Jan. 24 (Bloomberg) -- Spanish government bonds rose for a third day after a survey of purchasing managers boosted optimism the region’s economy is improving, underpinning demand for higher-yielding assets.
Spain’s 10-year yields fell to the lowest level in a week as Markit Economics said its gauge of euro-area services and manufacturing improved more this month than analysts forecast. German and Dutch bunds declined as investors sold refuge assets. Portugal’s bonds dropped after the nation sold 2.5 billion euros ($3.3 billion) of five-year notes yesterday.
“The data shows an improvement in the euro area, it’s definitely positive,” said Jan von Gerich, chief analyst at Nordea Bank AB in Helsinki. “That’s one factor supporting Spanish and Italian bonds. We have seen clear signals this week that they are attracting broader interest for their bonds.”
Spain’s 10-year yield fell six basis points to 5.01 percent at 4:39 p.m. in London after dropping to 5 percent, the lowest since Jan. 17. The 5.85 percent bond due in January 2022 rose 0.415, or 4.15 euros per 1,000-euro face amount, to 105.965.
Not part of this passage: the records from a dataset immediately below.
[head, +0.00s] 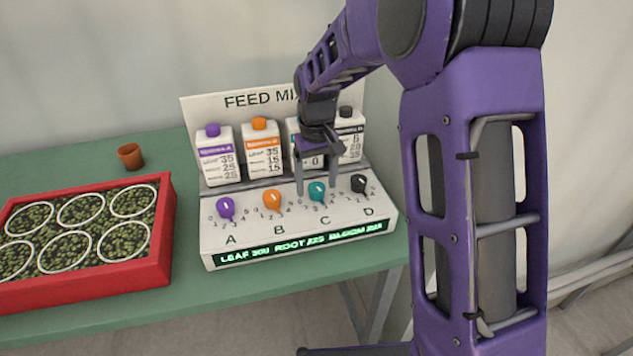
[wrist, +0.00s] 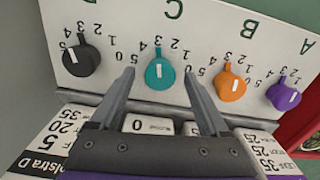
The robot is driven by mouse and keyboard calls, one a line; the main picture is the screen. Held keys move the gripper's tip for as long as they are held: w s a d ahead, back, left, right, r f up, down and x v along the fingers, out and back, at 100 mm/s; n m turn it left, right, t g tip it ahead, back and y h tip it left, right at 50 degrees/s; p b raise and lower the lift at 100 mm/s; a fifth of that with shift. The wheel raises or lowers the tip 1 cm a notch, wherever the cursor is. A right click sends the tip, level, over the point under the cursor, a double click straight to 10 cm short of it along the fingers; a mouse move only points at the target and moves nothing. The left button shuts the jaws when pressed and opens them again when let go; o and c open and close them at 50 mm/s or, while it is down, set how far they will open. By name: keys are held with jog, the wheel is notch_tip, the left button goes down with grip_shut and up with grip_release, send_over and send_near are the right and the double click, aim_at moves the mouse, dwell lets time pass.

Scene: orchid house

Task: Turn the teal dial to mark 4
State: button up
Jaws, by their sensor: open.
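The teal dial (head: 317,191) sits on the white panel above the letter C, and shows in the wrist view (wrist: 160,74) with a white line on its face and a narrow tab pointing to the top of that picture. My gripper (head: 316,190) is open and points down at the panel. In the wrist view its fingertips (wrist: 159,74) lie left and right of the teal dial, apart from it, with nothing held. Small numbers ring the dial.
An orange dial (wrist: 231,83), a purple dial (wrist: 283,93) and a black dial (wrist: 81,58) stand in the same row. Cartons (head: 262,150) stand behind. A lit display (head: 300,243) runs along the front. A red tray (head: 160,260) and a brown pot (head: 130,156) are at left.

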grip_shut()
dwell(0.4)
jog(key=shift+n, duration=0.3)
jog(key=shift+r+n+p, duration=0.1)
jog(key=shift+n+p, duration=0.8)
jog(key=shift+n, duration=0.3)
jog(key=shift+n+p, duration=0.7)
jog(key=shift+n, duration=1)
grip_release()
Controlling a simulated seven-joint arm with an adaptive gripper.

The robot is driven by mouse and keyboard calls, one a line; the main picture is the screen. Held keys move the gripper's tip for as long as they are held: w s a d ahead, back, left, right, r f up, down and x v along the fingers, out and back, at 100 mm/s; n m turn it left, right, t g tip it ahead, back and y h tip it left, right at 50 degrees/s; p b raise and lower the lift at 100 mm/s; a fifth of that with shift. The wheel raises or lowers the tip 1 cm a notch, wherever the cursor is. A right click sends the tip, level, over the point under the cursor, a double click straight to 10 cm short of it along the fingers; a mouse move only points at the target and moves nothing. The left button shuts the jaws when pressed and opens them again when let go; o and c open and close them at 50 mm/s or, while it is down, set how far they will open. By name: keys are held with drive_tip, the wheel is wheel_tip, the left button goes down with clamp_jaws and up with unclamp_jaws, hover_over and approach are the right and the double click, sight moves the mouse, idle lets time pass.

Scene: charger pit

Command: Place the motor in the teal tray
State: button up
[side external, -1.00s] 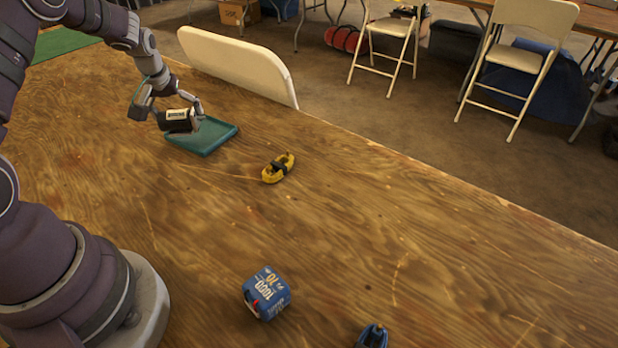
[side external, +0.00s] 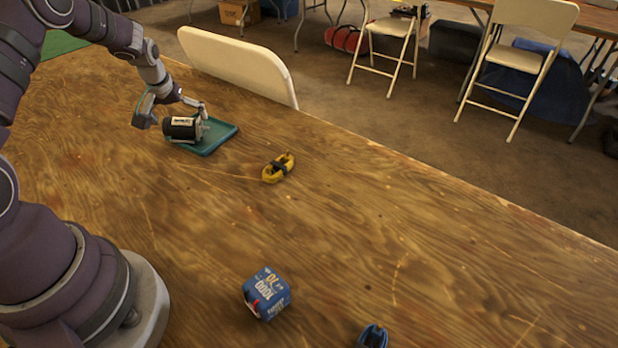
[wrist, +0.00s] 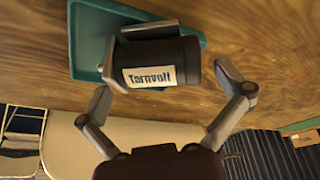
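The motor is a black cylinder (side external: 180,129) with a white label and a grey end. It lies on its side on the teal tray (side external: 221,139), its black end over the tray's left edge in the side view. In the wrist view the motor (wrist: 190,62) shows its "Tarnvolt" label, with the tray (wrist: 88,40) beneath it. My gripper (wrist: 172,78) is open, with one finger by each end of the label side. A gap shows between the right finger and the motor. In the side view my gripper (side external: 174,112) is just above and behind the motor.
A yellow strap bundle (side external: 278,168) lies right of the tray. A blue box (side external: 267,293) and a blue bundle (side external: 372,337) are at the front. A cream chair back (side external: 240,65) stands past the table's far edge.

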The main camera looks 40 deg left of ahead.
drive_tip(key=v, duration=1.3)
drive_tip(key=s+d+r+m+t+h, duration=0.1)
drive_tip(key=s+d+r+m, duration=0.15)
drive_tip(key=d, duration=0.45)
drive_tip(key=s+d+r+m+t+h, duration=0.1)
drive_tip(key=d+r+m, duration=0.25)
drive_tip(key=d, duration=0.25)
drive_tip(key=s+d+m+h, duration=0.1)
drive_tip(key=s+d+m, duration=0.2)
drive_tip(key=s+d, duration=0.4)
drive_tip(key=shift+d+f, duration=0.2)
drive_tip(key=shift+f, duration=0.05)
Italy’s 10-year yield dropped four basis points, or 0.04 percentage point, to 4.16 percent.
A composite index based on a survey of purchasing managers in euro-area services and manufacturing industries increased to 48.2 from 47.2 in December, London-based Markit said. Economists forecast 47.5, according to a Bloomberg News survey. A reading below 50 indicates contraction.
“With the improvement in financial-market conditions passing through to the real economy, we continue to believe that the improvement has legs,” Ken Wattret, chief euro-area economist at BNP Paribas SA in London, wrote in a note to clients. “This is supported by some of the more forward-looking aspects of the data released today.”
Germany’s 10-year bund dropped for the first time in three days, with the yield rising three basis points to 1.57 percent. Similar-maturity Dutch yields increased three basis points to 1.70 percent.
Portuguese bonds fell after the government sold securities due in October 2017 via banks yesterday at a yield of 4.891 percent. The sale attracted bids for 12 billion euros of debt, Secretary of State for Treasury Maria Luis Albuquerque said at a press conference yesterday.
“We’re interested in rebuilding all of Portugal’s yield curve, which will imply issuing 10-year debt at a given time and when adequate,” Albuquerque said in Lisbon.
Portugal’s five-year yield rose 11 basis points to 5 percent after falling to 4.77 percent, the lowest since December 2010. The 10-year yield climbed 18 basis points to 6 percent.
Volatility on Portuguese bonds was the highest in euro-area markets today, followed by those of France and Finland, according to measures of 10-year or similar-maturity debt, the yield spread between two-year and 10-year securities, and credit-default swaps.
Spanish government bonds have returned 1.5 percent this month through yesterday, according to indexes compiled by Bloomberg and the European Federation of Financial Analysts Societies. German and Belgian bonds both fell 1.1 percent.